On-disk zarr v3 shard shape (a shard bundles many chunks into one storage object). One of:

None — no sharding (default).
"auto" — target the median on-disk size of the first ~10 source files (≈ one shard object per input file). Resolved now, here.
a byte size — as for chunks.
a mapping {dim: length} — explicit per-dimension shard lengths.

A shard must be an integer multiple of the chunk on every dimension; a shard smaller than the chunk disables sharding for that variable (with a warning).

class intake_virtual_icechunk.source._containers.VirtualChunkContainerModel(url_prefix, store_type, open_kwargs=<factory>)

Serializable VirtualChunkContainer configuration for catalog sidecars.

Icechunk requires virtual chunk access to be configured explicitly when a repository is reopened. This model stores the non-secret parts of that configuration in the catalog JSON sidecar so read-side consumers can reconstruct an equivalent VirtualChunkContainer later.

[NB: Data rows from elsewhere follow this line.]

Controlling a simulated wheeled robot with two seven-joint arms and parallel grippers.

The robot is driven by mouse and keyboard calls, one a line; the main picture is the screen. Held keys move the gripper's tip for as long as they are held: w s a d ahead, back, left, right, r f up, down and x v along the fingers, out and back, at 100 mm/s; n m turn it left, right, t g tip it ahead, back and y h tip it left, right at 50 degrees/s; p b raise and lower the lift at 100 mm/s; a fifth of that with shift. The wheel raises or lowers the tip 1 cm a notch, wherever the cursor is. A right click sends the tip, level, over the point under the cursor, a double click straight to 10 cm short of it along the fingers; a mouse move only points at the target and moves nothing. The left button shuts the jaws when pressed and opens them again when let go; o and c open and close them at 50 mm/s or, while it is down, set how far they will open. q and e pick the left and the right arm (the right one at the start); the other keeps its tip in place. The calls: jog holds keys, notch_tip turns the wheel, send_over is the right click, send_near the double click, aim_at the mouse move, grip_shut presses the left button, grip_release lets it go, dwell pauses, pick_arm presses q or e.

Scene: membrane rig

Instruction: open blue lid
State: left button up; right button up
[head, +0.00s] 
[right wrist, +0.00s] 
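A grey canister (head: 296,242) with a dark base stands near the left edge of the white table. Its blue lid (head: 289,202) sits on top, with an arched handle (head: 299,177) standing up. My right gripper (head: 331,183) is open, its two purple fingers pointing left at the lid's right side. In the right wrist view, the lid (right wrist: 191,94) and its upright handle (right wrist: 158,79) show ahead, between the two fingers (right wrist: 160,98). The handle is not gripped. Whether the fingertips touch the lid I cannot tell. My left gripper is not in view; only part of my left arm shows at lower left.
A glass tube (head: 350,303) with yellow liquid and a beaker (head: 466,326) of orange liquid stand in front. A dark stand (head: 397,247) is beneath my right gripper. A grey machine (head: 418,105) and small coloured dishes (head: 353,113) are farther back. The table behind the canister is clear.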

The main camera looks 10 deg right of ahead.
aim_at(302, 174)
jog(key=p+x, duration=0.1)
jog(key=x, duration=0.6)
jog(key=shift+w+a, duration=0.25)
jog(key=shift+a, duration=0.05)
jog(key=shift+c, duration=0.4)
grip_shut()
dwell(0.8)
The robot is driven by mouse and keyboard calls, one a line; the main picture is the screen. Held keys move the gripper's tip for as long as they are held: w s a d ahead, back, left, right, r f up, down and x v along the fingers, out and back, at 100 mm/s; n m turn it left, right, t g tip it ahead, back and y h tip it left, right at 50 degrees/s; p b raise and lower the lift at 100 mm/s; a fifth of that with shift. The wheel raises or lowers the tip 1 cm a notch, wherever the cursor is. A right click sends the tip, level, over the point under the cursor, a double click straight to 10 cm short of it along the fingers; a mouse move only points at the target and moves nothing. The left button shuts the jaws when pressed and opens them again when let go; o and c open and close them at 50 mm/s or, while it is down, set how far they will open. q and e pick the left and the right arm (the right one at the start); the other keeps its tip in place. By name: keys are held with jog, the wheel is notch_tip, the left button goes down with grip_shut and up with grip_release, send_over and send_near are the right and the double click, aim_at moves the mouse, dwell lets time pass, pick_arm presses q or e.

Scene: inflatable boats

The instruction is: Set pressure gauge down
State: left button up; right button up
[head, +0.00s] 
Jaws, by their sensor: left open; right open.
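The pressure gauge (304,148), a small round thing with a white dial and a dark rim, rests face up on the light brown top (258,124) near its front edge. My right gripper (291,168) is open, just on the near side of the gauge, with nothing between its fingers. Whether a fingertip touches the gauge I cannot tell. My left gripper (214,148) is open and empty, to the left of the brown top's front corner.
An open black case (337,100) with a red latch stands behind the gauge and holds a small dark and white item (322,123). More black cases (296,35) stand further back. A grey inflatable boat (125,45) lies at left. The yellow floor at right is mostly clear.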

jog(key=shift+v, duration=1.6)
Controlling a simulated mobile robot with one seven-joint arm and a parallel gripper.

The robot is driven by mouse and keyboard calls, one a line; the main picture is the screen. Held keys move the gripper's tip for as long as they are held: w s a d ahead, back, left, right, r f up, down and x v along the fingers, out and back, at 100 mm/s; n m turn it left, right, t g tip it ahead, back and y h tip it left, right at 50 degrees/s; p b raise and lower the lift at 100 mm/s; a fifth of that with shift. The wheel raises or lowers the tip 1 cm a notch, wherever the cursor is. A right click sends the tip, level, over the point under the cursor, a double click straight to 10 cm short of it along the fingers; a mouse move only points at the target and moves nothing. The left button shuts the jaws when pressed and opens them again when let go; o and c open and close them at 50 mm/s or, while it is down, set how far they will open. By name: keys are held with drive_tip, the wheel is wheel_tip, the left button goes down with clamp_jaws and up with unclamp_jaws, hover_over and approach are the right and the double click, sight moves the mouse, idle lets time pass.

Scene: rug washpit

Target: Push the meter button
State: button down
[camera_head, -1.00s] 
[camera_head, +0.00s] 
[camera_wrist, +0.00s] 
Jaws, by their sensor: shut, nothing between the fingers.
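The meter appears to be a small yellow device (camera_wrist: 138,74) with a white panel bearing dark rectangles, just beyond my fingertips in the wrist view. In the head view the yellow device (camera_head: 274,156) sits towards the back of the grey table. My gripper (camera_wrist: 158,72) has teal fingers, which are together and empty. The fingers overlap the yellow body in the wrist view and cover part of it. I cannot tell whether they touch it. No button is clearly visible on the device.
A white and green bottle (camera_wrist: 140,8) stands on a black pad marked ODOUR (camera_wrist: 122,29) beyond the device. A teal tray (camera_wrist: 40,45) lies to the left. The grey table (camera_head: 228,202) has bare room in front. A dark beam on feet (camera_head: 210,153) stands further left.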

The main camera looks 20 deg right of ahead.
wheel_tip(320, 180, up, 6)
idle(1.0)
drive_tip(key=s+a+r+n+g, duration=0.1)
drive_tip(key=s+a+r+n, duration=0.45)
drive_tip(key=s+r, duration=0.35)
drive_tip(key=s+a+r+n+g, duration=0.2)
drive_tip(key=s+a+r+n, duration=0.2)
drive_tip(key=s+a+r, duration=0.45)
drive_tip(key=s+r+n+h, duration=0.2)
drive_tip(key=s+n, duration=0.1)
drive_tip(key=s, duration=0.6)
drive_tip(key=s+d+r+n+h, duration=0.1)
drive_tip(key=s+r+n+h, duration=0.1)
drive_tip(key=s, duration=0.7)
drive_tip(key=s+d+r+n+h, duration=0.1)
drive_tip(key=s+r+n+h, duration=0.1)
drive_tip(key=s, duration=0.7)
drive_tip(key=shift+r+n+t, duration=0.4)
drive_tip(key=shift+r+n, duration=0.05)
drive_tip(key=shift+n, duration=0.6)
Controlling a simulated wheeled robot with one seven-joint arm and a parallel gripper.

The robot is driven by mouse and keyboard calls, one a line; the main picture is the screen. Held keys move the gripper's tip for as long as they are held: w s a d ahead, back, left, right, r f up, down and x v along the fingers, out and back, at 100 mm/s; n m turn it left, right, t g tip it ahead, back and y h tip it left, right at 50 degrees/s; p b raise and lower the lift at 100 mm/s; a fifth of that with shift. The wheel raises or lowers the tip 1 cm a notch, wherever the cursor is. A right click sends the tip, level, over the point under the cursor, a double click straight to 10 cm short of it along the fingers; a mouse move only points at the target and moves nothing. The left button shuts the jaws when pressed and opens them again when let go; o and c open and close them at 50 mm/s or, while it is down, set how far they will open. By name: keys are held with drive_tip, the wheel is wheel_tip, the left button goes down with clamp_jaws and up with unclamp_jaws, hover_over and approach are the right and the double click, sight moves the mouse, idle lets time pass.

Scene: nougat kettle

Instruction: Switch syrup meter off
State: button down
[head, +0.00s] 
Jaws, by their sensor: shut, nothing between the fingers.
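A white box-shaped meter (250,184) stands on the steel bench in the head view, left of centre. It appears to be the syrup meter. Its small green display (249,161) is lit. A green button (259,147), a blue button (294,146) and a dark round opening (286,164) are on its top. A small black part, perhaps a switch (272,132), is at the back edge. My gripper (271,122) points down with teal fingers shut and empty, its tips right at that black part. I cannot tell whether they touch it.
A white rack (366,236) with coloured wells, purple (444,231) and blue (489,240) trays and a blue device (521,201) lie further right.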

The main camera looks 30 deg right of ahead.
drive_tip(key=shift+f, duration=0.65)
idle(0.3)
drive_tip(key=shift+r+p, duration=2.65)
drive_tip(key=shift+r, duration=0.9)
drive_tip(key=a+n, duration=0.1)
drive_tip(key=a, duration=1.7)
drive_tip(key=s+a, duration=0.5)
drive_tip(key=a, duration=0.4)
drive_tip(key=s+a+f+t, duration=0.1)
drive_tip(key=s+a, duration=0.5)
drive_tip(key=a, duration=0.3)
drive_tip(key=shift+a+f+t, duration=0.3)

Only explicitly safe kwargs are preserved in open_kwargs; credential-like values are intentionally omitted from the serialised form.

Methods

`from_dict`(d)	Construct the model from a dictionary, typically decoded from JSON.
`from_virtual_chunk_container`(vc_container[, ...])	Build a serialisable model from a live Icechunk container.
`to_dict`()	Return a plain dictionary suitable for JSON serialisation.
`to_virtual_chunk_container`()	Recreate an Icechunk `VirtualChunkContainer` from this model.

classmethod from_dict(d)

Construct the model from a dictionary, typically decoded from JSON.

Returns None if d is None.

static from_virtual_chunk_container(vc_container, store_options=None)

Build a serialisable model from a live Icechunk container.

Parameters:

vc_container: The configured Icechunk virtual chunk container.
store_options: Source-store options from the builder. Only keys listed in _VCC_SAFE_KWARGS are retained in the serialised output.

__init__(url_prefix, store_type, open_kwargs=<factory>)

to_dict(): Return a plain dictionary suitable for JSON serialisation.

to_virtual_chunk_container(): Recreate an Icechunk VirtualChunkContainer from this model.